=== TASK PROMPT ===
Reproduce only this span: the line containing "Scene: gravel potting", the line containing "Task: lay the", and every line between them, all exactly as given.

=== MATERIAL ===

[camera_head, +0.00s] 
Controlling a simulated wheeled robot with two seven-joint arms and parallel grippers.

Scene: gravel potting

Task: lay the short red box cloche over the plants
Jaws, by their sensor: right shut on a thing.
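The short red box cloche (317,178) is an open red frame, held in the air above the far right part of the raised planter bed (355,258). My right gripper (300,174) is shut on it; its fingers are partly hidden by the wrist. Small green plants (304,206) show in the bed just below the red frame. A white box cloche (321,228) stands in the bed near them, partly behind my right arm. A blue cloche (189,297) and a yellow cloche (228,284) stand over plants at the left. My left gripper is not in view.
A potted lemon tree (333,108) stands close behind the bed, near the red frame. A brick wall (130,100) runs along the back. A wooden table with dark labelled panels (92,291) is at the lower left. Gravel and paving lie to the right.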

=== ANSWER ===
Scene: gravel potting

Task: lay the short red box cloche over the plants

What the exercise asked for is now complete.